While there are many different opinions on how to remove asbestos, it is generally agreed upon that because the asbestos snaps off cleanly, you don't need to hire an abatement team.
However, this may not be a project you want to tackle on your own. Learn the pros and cons of removing the asbestos yourself vs. hiring a professional.
Asbestos Disposal (Not Removal) Is the Problem
Your city and county may have different rules, but usually, there are no legal requirements pertaining to the removal of asbestos from your home. They only care about the proper disposal of the asbestos. Most dumpster companies don't allow asbestos in regular dumpsters. If you are going to rent a special dumpster just for asbestos make sure that the hauler is being completely honest with you, and not just telling you that it's an asbestos-friendly dumpster. If they get caught at the landfill improperly disposing of asbestos, the liability may reach back to you. Unfortunately, one indication that the asbestos dumpster may be legal is that it will cost several times more than a regular dumpster.
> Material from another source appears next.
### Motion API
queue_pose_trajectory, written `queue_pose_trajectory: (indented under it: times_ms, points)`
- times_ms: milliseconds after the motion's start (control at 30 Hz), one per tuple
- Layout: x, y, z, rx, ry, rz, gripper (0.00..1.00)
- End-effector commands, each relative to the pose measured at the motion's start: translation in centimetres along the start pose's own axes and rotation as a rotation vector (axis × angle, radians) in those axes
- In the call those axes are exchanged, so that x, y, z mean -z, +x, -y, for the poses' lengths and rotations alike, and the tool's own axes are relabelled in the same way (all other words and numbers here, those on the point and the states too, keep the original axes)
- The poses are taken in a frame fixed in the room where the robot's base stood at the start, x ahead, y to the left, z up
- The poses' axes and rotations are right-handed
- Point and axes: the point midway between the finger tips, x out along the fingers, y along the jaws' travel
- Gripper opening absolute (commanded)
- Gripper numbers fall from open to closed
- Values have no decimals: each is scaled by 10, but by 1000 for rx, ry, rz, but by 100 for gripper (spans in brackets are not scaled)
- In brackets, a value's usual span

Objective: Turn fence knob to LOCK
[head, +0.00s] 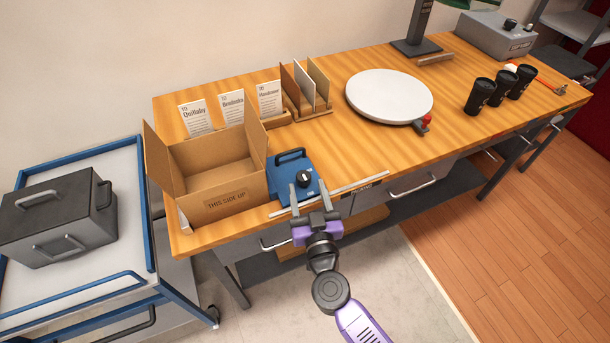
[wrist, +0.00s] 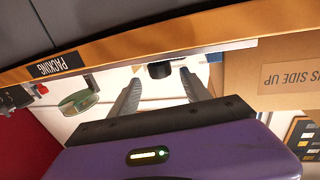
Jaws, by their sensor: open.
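A blue block (head: 291,176) with a black carry handle stands at the front of the wooden workbench. A black knob (head: 303,179) with a pale mark sits on its face, above small lettering too small to read. My gripper (head: 308,190) is open, its two fingers pointing at the block from the front edge of the bench, one toward each side below the knob. In the wrist view my gripper (wrist: 162,88) shows its fingers spread with nothing held. A dark rounded thing (wrist: 158,70) beyond the fingertips looks like the knob. Contact cannot be told.
An open cardboard box (head: 215,180) stands close left of the block. A thin pale strip (head: 345,190) runs along the bench's front edge. A white round turntable (head: 389,96) and several black cups (head: 480,95) stand farther right. Bare bench lies right of the block.

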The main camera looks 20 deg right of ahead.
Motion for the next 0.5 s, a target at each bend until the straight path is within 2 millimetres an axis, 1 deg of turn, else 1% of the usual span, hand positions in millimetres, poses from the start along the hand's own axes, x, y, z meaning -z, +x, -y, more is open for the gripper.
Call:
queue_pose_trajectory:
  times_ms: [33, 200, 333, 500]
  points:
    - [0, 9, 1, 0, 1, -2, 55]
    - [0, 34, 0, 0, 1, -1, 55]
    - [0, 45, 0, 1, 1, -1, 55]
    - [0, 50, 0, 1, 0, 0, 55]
They're Not a Likely Concern for Resale
The East Coast is filled with houses sided in these asbestos-cement shingles. If you do somehow end up with those shingles remaining on your house, we doubt they will affect your sale. These shingles are a fact of life in that area and for houses of the early and mid 20th century.
Removing Shingles Can Be Safe
Asbestos-cement shingles can be removed safely—without costly teams of abatement professionals. When you remove those shingles, they will either come off when you pull out the nails, require you to snap them off or require you to cut them. Rarely, if ever, will they need to be cut, and cutting is the one activity that creates hazardous dust.
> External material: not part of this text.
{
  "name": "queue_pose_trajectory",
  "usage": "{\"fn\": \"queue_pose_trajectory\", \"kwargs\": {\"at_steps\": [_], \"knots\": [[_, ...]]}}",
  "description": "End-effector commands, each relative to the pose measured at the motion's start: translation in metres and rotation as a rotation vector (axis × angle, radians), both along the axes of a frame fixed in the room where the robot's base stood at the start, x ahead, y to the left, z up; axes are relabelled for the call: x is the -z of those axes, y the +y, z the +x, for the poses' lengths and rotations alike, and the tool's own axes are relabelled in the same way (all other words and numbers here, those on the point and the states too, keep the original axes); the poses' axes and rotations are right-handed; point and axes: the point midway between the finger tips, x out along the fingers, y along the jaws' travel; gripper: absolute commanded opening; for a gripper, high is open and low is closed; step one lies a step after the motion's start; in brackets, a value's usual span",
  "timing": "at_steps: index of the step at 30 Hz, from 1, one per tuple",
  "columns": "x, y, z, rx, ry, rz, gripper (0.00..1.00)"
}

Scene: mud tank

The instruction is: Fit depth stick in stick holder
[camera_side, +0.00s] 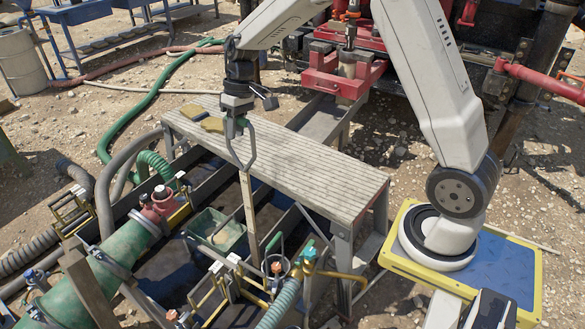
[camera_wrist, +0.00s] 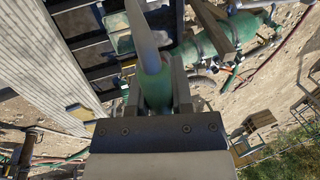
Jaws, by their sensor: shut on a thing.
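The stick's lower end comes down near yellow brackets and a round fitting; contact there is unclear. I cannot tell which part is the stick holder.
The slatted bench (camera_side: 290,155) stands just right of the stick. A green tray (camera_side: 216,232) lies in the tank, left of the stick. A large green pipe (camera_side: 95,285) and hoses fill the lower left. Red machinery (camera_side: 345,70) stands behind the bench.

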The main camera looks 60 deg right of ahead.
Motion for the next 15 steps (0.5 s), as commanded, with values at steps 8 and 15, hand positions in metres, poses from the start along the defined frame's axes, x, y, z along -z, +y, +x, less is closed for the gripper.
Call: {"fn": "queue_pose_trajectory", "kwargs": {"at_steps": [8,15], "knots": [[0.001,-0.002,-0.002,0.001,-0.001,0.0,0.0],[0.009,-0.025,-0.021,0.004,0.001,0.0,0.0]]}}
Many state agencies even publish guidelines to help homeowners safely remove these shingles. Have due diligence in your research before you attempt to do this project on your own that way you are fully prepared.
Third Layer Difficult (Perhaps Impossible)
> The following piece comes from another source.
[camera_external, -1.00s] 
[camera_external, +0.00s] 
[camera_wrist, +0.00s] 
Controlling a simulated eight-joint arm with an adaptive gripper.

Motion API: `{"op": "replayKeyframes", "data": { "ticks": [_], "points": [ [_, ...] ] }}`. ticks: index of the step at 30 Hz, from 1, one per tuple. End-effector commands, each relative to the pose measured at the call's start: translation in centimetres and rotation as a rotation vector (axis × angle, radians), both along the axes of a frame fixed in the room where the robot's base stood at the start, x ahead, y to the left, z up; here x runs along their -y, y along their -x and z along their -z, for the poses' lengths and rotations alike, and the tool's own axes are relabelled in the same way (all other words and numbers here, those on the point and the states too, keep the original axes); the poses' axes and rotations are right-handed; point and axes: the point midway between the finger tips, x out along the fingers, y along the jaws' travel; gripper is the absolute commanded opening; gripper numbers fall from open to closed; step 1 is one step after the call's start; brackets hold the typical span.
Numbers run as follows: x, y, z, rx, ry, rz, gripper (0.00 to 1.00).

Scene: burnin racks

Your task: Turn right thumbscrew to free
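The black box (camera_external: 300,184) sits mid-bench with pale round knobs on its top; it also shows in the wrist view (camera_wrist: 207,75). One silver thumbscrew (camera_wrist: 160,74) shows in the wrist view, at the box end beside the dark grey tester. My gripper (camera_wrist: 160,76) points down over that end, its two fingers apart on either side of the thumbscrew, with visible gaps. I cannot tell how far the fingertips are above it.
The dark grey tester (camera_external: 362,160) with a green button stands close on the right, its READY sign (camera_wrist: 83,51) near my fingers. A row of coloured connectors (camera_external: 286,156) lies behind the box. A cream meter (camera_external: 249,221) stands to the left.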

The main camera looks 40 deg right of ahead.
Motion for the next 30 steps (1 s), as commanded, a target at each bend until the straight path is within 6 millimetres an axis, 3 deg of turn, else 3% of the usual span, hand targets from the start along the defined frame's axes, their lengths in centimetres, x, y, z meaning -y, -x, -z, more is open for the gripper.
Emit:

We understand your desire to remove those "garbage" layers and start afresh. Even if you wanted to add on a third layer, this may not be possible. At the very least, you would raise the total thickness of your siding so far out that it reaches door and window casing—not very attractive. It might even extend beyond the casing, which would cancel out the casing's moisture-diverting abilities. When deciding what to do with your house's siding make sure you have a good and functional idea.
What We Recommend
We would recommend to separate siding removal/disposal and siding installation by hiring different companies. This way, you can assemble your own team of workers to demo the present siding and negotiate a more favorable price. If you're up to it, you can even pull together day laborers and get the job done dirt-cheap. Of course, hiring day laborers does not mean being lax about safety. You'll have to supply all of the demo tools, but these can be purchased for next-to-nothing at home-improvement stores. More importantly, you would have to supply safety gear for the workers and you would have to be the foreperson, micro-supervising their work. So, it's not money-intensive, but it is time-intensive.